Give the number of lines that include the word "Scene", nothing more.

**DATA FOR PROCESSING:**
START

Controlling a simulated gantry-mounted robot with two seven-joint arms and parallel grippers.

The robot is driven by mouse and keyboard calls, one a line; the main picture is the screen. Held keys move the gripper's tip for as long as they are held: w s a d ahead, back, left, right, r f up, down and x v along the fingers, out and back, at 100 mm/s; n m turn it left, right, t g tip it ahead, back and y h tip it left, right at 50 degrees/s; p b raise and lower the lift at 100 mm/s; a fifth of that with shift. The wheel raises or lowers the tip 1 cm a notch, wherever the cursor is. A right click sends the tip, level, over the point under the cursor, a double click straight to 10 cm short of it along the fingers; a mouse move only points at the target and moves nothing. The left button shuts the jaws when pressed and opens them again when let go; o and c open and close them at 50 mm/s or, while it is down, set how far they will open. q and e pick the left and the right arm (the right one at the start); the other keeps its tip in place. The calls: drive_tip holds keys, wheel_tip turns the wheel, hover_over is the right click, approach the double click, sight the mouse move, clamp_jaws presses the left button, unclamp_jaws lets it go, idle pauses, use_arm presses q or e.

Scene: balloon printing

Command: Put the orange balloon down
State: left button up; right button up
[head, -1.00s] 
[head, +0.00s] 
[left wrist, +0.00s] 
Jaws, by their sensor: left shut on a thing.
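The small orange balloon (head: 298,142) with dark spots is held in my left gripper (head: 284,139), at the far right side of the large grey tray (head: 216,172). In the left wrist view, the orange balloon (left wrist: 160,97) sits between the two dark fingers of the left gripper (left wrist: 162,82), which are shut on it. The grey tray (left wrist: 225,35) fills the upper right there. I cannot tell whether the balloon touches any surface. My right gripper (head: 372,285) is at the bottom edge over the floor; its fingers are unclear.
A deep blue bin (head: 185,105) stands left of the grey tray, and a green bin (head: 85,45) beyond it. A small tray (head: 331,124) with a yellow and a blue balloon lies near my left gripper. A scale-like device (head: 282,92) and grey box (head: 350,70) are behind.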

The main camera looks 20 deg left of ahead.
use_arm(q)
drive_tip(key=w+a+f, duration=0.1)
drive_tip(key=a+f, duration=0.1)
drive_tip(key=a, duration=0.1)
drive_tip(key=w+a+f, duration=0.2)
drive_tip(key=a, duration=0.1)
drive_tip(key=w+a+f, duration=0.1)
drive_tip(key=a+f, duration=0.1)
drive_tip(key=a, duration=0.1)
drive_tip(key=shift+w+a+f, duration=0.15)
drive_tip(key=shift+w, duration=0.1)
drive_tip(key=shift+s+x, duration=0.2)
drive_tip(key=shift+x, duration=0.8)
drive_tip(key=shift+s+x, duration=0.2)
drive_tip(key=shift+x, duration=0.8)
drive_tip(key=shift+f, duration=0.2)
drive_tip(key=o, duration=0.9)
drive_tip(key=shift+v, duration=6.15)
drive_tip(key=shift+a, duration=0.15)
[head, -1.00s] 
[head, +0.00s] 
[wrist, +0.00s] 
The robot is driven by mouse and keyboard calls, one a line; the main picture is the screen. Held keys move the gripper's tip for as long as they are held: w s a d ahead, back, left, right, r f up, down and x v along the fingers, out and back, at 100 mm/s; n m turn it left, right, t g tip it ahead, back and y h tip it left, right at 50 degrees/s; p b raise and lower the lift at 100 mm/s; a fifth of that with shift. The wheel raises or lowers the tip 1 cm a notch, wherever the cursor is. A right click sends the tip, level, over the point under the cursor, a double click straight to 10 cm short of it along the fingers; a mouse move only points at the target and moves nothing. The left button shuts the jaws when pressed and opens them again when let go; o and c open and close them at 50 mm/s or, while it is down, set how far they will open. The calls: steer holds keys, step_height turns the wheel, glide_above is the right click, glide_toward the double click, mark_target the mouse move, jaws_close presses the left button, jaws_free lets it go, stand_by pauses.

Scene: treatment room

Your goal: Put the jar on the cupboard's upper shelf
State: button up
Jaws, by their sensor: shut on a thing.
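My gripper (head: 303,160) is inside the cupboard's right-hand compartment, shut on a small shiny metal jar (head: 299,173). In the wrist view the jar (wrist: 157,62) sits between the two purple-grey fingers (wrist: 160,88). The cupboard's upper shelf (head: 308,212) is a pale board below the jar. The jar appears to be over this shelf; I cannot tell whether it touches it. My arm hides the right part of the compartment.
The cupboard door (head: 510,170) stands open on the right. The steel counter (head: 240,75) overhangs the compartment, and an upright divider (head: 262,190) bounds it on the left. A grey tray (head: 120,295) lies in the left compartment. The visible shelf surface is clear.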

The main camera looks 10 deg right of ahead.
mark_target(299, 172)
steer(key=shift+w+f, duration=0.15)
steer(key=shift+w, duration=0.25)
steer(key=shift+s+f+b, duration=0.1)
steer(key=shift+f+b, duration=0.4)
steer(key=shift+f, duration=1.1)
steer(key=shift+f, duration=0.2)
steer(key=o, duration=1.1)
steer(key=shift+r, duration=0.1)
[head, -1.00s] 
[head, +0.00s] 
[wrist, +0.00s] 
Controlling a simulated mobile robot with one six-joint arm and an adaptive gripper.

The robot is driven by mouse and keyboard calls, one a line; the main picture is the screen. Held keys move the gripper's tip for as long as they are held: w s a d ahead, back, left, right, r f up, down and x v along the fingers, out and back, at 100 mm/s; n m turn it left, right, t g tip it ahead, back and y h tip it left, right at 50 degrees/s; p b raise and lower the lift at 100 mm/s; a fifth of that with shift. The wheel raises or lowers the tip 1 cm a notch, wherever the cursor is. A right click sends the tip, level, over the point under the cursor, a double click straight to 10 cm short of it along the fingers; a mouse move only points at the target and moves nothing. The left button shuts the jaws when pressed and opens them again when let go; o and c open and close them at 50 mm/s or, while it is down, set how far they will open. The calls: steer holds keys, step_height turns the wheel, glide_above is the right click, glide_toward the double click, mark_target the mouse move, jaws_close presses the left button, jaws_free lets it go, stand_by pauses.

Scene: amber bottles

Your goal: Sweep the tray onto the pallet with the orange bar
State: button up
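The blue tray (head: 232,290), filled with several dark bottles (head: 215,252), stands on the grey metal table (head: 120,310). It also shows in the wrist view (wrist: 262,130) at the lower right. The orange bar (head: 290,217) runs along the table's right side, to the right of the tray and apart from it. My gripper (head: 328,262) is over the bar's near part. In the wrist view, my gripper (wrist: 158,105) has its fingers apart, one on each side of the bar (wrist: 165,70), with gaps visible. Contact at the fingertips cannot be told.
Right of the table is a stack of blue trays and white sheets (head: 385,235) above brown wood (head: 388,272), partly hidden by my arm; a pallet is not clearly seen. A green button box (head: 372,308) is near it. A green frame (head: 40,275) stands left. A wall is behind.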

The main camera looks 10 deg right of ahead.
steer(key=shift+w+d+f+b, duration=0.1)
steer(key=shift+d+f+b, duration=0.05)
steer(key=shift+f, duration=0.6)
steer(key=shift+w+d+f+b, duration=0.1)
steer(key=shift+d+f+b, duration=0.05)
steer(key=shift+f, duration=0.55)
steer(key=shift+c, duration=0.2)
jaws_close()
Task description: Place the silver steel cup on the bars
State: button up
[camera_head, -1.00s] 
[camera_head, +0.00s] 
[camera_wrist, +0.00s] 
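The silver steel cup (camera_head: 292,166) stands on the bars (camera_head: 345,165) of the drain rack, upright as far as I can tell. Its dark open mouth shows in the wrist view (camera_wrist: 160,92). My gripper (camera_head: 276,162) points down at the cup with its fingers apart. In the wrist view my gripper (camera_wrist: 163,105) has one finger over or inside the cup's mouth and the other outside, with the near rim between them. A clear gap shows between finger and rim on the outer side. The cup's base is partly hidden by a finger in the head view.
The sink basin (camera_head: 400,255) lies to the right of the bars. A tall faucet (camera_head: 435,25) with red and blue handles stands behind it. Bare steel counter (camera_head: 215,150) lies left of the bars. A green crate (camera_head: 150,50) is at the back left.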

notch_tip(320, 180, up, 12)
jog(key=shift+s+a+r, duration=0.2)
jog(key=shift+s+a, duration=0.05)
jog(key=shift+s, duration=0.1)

END

**OUTPUT BELOW:** 3